I know most of you reading this will react with indignation – “well, what do you mean work!?” “Of course it works look at all these companies!” blah blah. But the fact of the matter is that the meaningful online advertising businesses are the walled gardens. There’s a reason market growth is primarily going to a few places – Google, Facebook, TikTok, etc – and we aren’t seeing anywhere near the organic growth in independent ad tech.

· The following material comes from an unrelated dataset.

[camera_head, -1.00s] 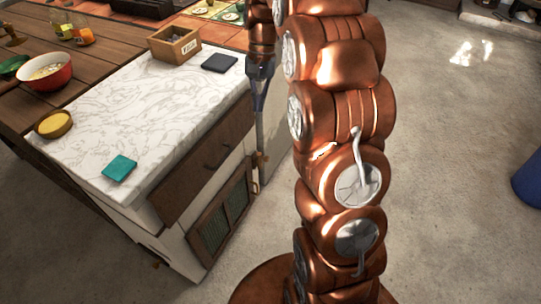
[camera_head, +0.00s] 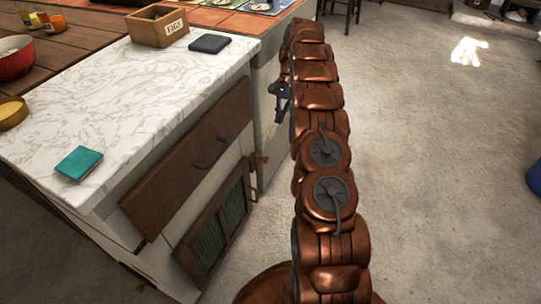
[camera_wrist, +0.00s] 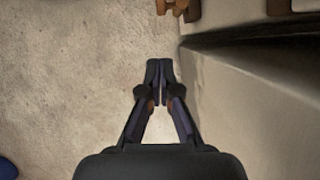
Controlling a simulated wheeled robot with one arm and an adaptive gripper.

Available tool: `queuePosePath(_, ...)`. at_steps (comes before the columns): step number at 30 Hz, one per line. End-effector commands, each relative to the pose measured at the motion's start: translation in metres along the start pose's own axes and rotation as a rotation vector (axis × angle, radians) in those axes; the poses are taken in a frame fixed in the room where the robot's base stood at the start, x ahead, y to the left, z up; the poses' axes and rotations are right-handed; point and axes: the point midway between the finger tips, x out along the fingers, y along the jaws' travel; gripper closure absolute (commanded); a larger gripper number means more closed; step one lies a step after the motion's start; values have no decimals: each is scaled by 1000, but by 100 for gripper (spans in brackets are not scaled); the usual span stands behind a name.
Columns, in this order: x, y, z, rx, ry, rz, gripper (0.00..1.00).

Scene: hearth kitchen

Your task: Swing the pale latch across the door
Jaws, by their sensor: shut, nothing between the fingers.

My theory why is simple – independent ad tech doesn’t convert. Ask any affiliate who has been working for more than 5 years – DSP banners don’t back out. And I've witnessed this personally, onboarding performance buyers onto various DSPs that I’ve worked at only to see them fail. Another barometer for this – how many D2C companies do you see built on the back of DSPs? I know the CEOs of a few big ones and I can tell you programmatic wasn’t even a consideration until they were spending decent 8 figures per year already on the primary channels (FB, Google) and for many of them still isn’t. This is because it doesn’t convert for them – you can’t build a sales focused business on DSP based buying. That’s not to say that no D2C brands buy programmatic, I’m sure some do, but it’s not the “go to” channel to scale up your business with your Series A. It’s just how the world is right now.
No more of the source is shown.